|Workers at Saigon 3 Garment Joint Stock Company. (Photo: SGGP)|
Market observers say garment exports should reach US$10.5 billion this year without difficulty. The improved conditions could also give more negotiating strength to Vietnamese firms, they add.
Lead time – the time taken from placing an order to receiving the goods – currently places much pressure on most foreign garment importers; and changes in the manufacturing market have prompted many importers to terminate orders at other Asian countries and shift them to Vietnam.

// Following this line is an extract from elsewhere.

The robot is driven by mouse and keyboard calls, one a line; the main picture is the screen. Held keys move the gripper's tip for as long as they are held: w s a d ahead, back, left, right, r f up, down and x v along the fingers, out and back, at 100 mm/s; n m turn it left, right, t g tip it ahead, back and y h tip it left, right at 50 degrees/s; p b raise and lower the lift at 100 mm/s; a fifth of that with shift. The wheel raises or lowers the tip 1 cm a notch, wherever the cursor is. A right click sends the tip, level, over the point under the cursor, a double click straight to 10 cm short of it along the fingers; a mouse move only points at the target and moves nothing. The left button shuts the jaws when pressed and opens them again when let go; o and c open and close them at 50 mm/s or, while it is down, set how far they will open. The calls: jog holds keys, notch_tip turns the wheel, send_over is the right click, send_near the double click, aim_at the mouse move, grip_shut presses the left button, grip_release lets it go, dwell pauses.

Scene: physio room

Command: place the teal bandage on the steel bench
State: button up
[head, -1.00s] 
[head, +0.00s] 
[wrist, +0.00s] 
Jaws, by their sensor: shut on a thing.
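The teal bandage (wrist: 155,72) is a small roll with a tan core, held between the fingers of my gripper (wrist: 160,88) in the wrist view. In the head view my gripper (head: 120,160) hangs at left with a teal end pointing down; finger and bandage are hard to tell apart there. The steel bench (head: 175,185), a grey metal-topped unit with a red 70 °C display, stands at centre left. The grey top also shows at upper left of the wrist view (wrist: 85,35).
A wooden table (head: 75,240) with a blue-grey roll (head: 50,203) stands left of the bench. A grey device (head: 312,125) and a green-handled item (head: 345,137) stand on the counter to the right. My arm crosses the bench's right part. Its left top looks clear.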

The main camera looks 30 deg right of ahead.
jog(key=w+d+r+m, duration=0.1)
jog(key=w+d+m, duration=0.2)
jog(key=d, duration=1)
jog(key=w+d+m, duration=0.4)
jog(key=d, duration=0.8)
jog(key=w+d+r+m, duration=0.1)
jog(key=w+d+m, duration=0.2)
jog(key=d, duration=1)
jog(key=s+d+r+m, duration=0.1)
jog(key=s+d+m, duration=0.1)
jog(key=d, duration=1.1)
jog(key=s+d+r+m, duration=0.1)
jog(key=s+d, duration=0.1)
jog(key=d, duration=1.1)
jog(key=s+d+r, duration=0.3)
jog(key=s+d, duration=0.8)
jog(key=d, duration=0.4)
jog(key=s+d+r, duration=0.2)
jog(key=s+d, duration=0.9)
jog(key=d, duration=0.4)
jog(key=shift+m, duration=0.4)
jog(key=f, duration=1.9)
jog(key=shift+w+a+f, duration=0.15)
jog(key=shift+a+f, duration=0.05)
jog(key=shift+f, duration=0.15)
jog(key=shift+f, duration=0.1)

Many major garment companies have new trading partners beside their existing ones. Although Vietnam’s payroll costs are higher than that of other countries in the region, including Bangladesh, Cambodia, and Myanmar, importers still want to do business with Vietnamese firms because of their experience in manufacturing and exporting. Vietnamese workers are found to be more skillful than those from other countries, and importers are prepared to pay higher costs for making high quality products.

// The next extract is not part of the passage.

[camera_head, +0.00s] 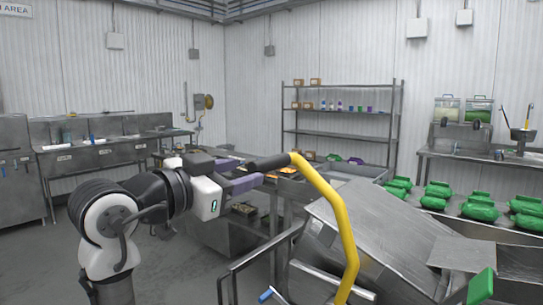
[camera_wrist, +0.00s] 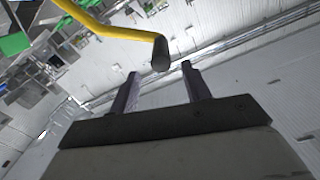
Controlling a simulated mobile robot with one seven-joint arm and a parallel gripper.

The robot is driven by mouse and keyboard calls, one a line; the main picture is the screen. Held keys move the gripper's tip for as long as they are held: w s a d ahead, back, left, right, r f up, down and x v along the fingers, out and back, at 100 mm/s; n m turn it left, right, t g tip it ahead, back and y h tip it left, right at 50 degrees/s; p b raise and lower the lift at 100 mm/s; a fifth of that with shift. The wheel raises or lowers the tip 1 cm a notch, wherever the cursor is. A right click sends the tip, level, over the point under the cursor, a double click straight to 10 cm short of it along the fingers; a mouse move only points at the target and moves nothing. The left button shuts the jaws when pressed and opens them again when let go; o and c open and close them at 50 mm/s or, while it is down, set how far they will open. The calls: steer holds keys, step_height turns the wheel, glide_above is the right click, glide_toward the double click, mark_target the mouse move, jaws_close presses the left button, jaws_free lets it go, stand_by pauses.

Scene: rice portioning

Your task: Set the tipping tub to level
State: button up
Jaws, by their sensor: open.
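The tipping tub (camera_head: 385,235) is a grey metal tub at the right of the head view, standing tilted. A yellow lever (camera_head: 335,215) rises beside it, bends at the top and ends in a black grip (camera_head: 270,162). My gripper (camera_head: 252,173) is at that grip, coming from the left. In the wrist view my gripper (camera_wrist: 160,75) is open, its two fingers apart. The end of the black grip (camera_wrist: 160,54) shows near the fingertips, in line with the gap between them. I cannot tell whether either finger touches it. The tub's inside is mostly hidden.
A metal rail (camera_head: 255,258) stands low in front of the tub. Shelves (camera_head: 340,112) and a sink counter (camera_head: 95,150) line the walls. Floor is open at the left.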

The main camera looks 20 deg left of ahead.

For example, the Saigon 3 Garment Joint Stock Company has been chosen by Japanese importer Uniqlo to execute its orders. Satisfying and maintaining the requirements of a demanding importer like Uniqlo has helped the company win the confidence of other Japanese firms. Recently, around 60 percent of the company’s orders are from Japan.
According to some garment firms, prices have also climbed by 10-20 percent over last year.
In fact, with all the favorable conditions, some people predict that Vietnam’s garment exports could surpass this year’s goal of $10.5 billion. Excepting a sluggish economic recovery in the European market, other major markets, including Japan and the US, have seen robust growth. Trading agreements between Asean and Japan and Korea have also helped increased exports to these markets. Exports to Korea and Japan have risen by 80 percent and 15 percent respectively, according to the Vietnam Textiles and Apparel Association.
Earlier, garment products were imported into Japan under the “China + 1” formula, which means Chinese products account for 90 percent and other countries for the remaining 10 percent. Taking advantage of recently signed trade agreements, Vietnamese firms are promoting exports strongly, and increasing their market share in Japan. It is forecast that Vietnamese garment exports to Japan will shoot up 20 percent this year.
However, the manufacturing capacity of firms is limited because a shortage of workers. Firms have to offer good working conditions for workers if they want the latter to work overtime to fulfill export contracts. Output prices have become better as retailers have begun to directly contact producers.
Pham Xuan Hong, deputy chairman of Vietnam Textile and Apparel Association, had some cautionary advise for Vietnamese garment firms in the current situation. He said they have to foresee the market’s movements and offer reasonable prices while negotiating with importers.
Some firms have said that they have already signed many contracts for the year 2011. While advance orders give local firms several advantages, they should be wary, experts warn, because input costs, including that of materials and labor, are also on a rising trend.